> **Records for processing**:
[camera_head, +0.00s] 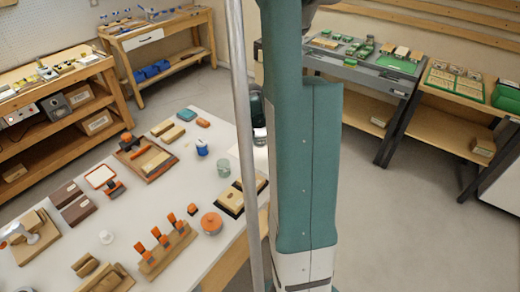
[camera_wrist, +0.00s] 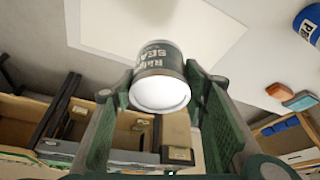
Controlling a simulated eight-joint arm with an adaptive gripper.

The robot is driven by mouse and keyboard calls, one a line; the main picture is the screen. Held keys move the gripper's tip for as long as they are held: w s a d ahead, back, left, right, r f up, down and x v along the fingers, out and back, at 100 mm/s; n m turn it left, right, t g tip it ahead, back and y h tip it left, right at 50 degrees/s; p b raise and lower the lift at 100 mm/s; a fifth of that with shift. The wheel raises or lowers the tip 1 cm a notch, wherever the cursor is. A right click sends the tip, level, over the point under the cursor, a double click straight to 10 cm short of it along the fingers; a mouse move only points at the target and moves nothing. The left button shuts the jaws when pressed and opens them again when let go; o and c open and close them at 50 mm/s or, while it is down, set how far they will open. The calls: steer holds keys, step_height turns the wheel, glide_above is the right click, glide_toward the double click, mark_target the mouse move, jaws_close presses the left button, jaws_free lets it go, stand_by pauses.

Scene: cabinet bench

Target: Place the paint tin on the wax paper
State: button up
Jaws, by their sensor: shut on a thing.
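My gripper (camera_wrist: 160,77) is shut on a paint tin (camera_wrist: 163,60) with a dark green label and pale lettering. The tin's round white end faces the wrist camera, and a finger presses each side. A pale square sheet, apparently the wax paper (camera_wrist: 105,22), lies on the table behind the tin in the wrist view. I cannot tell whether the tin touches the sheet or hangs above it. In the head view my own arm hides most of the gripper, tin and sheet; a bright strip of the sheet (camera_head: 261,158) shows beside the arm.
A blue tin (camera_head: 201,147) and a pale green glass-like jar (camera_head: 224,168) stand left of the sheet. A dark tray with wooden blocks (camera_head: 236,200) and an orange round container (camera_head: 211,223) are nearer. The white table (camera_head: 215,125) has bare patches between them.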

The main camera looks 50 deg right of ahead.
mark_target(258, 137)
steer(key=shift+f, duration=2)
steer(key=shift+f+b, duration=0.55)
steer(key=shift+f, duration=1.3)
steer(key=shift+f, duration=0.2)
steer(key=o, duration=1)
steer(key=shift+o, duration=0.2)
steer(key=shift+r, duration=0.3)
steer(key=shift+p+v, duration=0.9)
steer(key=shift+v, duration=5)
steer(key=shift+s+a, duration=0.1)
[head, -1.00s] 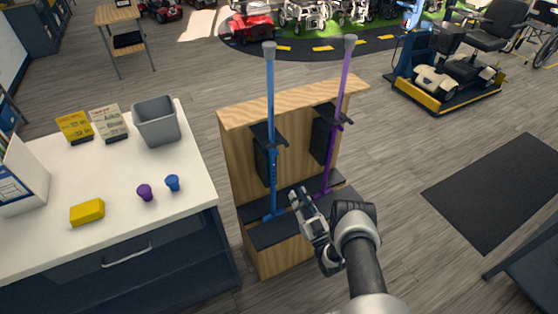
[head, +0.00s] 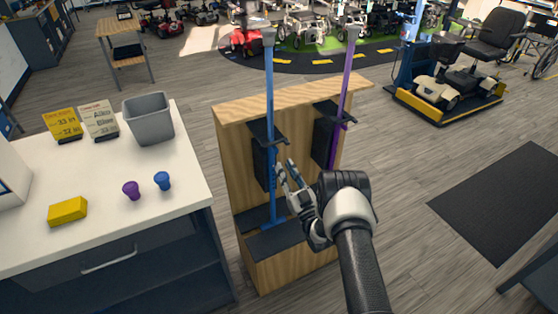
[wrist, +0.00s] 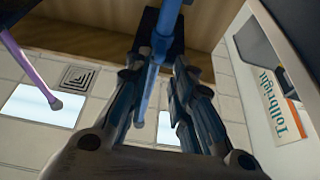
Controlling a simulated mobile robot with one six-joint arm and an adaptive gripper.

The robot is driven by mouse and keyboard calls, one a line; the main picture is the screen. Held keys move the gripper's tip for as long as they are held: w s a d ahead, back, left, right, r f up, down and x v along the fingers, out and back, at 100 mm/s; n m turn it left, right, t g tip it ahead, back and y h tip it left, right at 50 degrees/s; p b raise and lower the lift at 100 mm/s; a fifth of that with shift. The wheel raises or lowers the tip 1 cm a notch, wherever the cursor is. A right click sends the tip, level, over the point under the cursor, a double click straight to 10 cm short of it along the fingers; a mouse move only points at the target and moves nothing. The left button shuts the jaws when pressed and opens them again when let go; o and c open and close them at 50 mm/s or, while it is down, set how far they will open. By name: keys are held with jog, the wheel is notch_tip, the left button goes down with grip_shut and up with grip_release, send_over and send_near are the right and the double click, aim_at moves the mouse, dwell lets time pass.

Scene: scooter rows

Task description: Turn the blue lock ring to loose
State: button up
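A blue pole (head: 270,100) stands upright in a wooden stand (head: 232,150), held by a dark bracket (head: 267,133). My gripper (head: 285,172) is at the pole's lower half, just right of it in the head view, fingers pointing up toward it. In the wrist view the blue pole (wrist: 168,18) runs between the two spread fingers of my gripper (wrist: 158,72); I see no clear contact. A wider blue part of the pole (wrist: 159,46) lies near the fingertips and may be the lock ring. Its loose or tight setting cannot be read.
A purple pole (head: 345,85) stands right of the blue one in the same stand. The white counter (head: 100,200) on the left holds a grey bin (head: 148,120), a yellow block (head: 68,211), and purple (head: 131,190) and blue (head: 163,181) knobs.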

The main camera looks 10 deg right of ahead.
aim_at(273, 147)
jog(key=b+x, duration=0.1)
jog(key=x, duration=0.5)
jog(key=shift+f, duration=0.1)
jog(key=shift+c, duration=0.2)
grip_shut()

> **Your objective**:
All records above are to be printed exactly, minus the pictures they contain.

> **Result for this task**:
[camera_head, +0.00s] 
[camera_wrist, +0.00s] 
Controlling a simulated eight-joint arm with an adaptive gripper.

The robot is driven by mouse and keyboard calls, one a line; the main picture is the screen. Held keys move the gripper's tip for as long as they are held: w s a d ahead, back, left, right, r f up, down and x v along the fingers, out and back, at 100 mm/s; n m turn it left, right, t g tip it ahead, back and y h tip it left, right at 50 degrees/s; p b raise and lower the lift at 100 mm/s; a fifth of that with shift. The wheel raises or lowers the tip 1 cm a notch, wherever the cursor is. A right click sends the tip, level, over the point under the cursor, a double click straight to 10 cm short of it along the fingers; a mouse move only points at the target and moves nothing. The left button shuts the jaws when pressed and opens them again when let go; o and c open and close them at 50 mm/s or, while it is down, set how far they will open. The calls: steer holds keys, step_height turns the wheel, glide_above is the right click, glide_toward the double click, mark_target the mouse move, jaws_close presses the left button, jaws_free lets it go, stand_by pauses.

Scene: cabinet bench

Target: Place the paint tin on the wax paper
State: button up
Jaws, by their sensor: shut on a thing.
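My gripper (camera_wrist: 160,77) is shut on a paint tin (camera_wrist: 163,60) with a dark green label and pale lettering. The tin's round white end faces the wrist camera, and a finger presses each side. A pale square sheet, apparently the wax paper (camera_wrist: 105,22), lies on the table behind the tin in the wrist view. I cannot tell whether the tin touches the sheet or hangs above it. In the head view my own arm hides most of the gripper, tin and sheet; a bright strip of the sheet (camera_head: 261,158) shows beside the arm.
A blue tin (camera_head: 201,147) and a pale green glass-like jar (camera_head: 224,168) stand left of the sheet. A dark tray with wooden blocks (camera_head: 236,200) and an orange round container (camera_head: 211,223) are nearer. The white table (camera_head: 215,125) has bare patches between them.

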The main camera looks 50 deg right of ahead.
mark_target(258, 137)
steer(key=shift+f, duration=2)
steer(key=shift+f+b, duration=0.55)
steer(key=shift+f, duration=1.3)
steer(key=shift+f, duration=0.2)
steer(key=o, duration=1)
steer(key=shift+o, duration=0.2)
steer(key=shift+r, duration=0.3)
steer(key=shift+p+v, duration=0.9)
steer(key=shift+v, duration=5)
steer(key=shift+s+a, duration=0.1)
[head, -1.00s] 
[head, +0.00s] 
[wrist, +0.00s] 
Controlling a simulated mobile robot with one six-joint arm and an adaptive gripper.

The robot is driven by mouse and keyboard calls, one a line; the main picture is the screen. Held keys move the gripper's tip for as long as they are held: w s a d ahead, back, left, right, r f up, down and x v along the fingers, out and back, at 100 mm/s; n m turn it left, right, t g tip it ahead, back and y h tip it left, right at 50 degrees/s; p b raise and lower the lift at 100 mm/s; a fifth of that with shift. The wheel raises or lowers the tip 1 cm a notch, wherever the cursor is. A right click sends the tip, level, over the point under the cursor, a double click straight to 10 cm short of it along the fingers; a mouse move only points at the target and moves nothing. The left button shuts the jaws when pressed and opens them again when let go; o and c open and close them at 50 mm/s or, while it is down, set how far they will open. By name: keys are held with jog, the wheel is notch_tip, the left button goes down with grip_shut and up with grip_release, send_over and send_near are the right and the double click, aim_at moves the mouse, dwell lets time pass.

Scene: scooter rows

Task description: Turn the blue lock ring to loose
State: button up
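A blue pole (head: 270,100) stands upright in a wooden stand (head: 232,150), held by a dark bracket (head: 267,133). My gripper (head: 285,172) is at the pole's lower half, just right of it in the head view, fingers pointing up toward it. In the wrist view the blue pole (wrist: 168,18) runs between the two spread fingers of my gripper (wrist: 158,72); I see no clear contact. A wider blue part of the pole (wrist: 159,46) lies near the fingertips and may be the lock ring. Its loose or tight setting cannot be read.
A purple pole (head: 345,85) stands right of the blue one in the same stand. The white counter (head: 100,200) on the left holds a grey bin (head: 148,120), a yellow block (head: 68,211), and purple (head: 131,190) and blue (head: 163,181) knobs.

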The main camera looks 10 deg right of ahead.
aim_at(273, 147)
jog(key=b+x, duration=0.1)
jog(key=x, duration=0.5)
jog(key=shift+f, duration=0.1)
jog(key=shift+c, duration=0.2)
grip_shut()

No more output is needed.